*Data excerpt:*
•••
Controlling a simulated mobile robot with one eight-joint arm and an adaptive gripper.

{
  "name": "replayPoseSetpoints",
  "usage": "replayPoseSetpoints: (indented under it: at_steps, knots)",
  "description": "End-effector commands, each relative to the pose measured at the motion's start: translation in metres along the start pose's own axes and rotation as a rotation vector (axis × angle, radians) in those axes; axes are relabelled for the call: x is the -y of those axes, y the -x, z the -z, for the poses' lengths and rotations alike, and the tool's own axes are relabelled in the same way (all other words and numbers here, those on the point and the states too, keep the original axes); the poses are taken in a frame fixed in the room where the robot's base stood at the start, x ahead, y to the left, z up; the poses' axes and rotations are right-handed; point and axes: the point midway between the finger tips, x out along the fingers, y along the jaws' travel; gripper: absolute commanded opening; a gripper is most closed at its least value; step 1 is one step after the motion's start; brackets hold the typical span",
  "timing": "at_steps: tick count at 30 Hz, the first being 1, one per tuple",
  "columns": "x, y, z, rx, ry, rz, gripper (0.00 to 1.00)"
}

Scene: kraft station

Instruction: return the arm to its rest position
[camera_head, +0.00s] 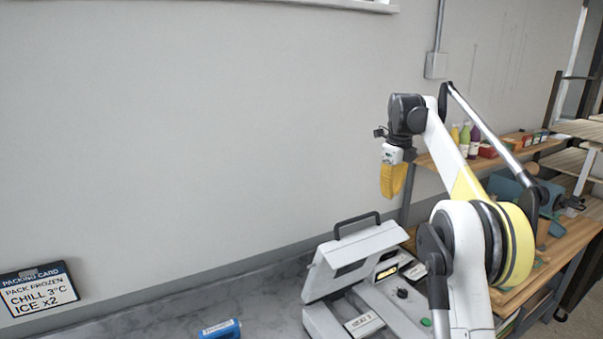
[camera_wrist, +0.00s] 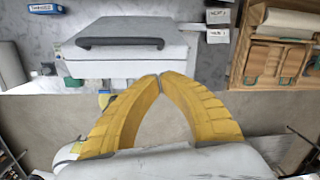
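My arm is raised and folded at the right of the head view, in front of the wall. My gripper (camera_head: 391,194) hangs down from the wrist with its yellow fingers pointing at the floor, above and behind the white machine. In the wrist view the two yellow fingers of my gripper (camera_wrist: 160,76) curve in and their tips meet, with nothing seen between them. The gripper is shut and empty, and it touches nothing that I can see.
A white case-like machine (camera_head: 352,254) with a dark handle stands on the grey marble counter (camera_head: 270,300). A blue box (camera_head: 219,330) lies at the counter's front, and a packing card (camera_head: 38,290) is at the left. Wooden shelves (camera_head: 532,150) with bottles stand at the right.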

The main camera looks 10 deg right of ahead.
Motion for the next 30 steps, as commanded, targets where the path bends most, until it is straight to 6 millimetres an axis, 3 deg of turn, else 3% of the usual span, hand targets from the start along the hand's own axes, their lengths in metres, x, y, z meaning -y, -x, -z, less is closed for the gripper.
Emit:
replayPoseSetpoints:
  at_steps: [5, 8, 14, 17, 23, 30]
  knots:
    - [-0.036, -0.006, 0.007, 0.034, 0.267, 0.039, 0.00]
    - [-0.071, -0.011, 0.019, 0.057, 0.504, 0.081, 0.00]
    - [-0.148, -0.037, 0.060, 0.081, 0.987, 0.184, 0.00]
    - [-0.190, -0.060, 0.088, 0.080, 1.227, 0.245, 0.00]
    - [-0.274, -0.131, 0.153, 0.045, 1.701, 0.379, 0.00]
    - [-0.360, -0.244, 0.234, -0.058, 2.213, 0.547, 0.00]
•••
*Short task:* Make an exact copy of the whole listing, but don't bring over any pictures.

*The reply:*
Controlling a simulated mobile robot with one eight-joint arm and an adaptive gripper.

{
  "name": "replayPoseSetpoints",
  "usage": "replayPoseSetpoints: (indented under it: at_steps, knots)",
  "description": "End-effector commands, each relative to the pose measured at the motion's start: translation in metres along the start pose's own axes and rotation as a rotation vector (axis × angle, radians) in those axes; axes are relabelled for the call: x is the -y of those axes, y the -x, z the -z, for the poses' lengths and rotations alike, and the tool's own axes are relabelled in the same way (all other words and numbers here, those on the point and the states too, keep the original axes); the poses are taken in a frame fixed in the room where the robot's base stood at the start, x ahead, y to the left, z up; the poses' axes and rotations are right-handed; point and axes: the point midway between the finger tips, x out along the fingers, y along the jaws' travel; gripper: absolute commanded opening; a gripper is most closed at its least value; step 1 is one step after the motion's start; brackets hold the typical span",
  "timing": "at_steps: tick count at 30 Hz, the first being 1, one per tuple",
  "columns": "x, y, z, rx, ry, rz, gripper (0.00 to 1.00)"
}

Scene: kraft station

Instruction: return the arm to its rest position
[camera_head, +0.00s] 
[camera_wrist, +0.00s] 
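My arm is raised and folded at the right of the head view, in front of the wall. My gripper (camera_head: 391,194) hangs down from the wrist with its yellow fingers pointing at the floor, above and behind the white machine. In the wrist view the two yellow fingers of my gripper (camera_wrist: 160,76) curve in and their tips meet, with nothing seen between them. The gripper is shut and empty, and it touches nothing that I can see.
A white case-like machine (camera_head: 352,254) with a dark handle stands on the grey marble counter (camera_head: 270,300). A blue box (camera_head: 219,330) lies at the counter's front, and a packing card (camera_head: 38,290) is at the left. Wooden shelves (camera_head: 532,150) with bottles stand at the right.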

The main camera looks 10 deg right of ahead.
Motion for the next 30 steps, as commanded, targets where the path bends most, until it is straight to 6 millimetres an axis, 3 deg of turn, else 3% of the usual span, hand targets from the start along the hand's own axes, their lengths in metres, x, y, z meaning -y, -x, -z, less is closed for the gripper.
Emit:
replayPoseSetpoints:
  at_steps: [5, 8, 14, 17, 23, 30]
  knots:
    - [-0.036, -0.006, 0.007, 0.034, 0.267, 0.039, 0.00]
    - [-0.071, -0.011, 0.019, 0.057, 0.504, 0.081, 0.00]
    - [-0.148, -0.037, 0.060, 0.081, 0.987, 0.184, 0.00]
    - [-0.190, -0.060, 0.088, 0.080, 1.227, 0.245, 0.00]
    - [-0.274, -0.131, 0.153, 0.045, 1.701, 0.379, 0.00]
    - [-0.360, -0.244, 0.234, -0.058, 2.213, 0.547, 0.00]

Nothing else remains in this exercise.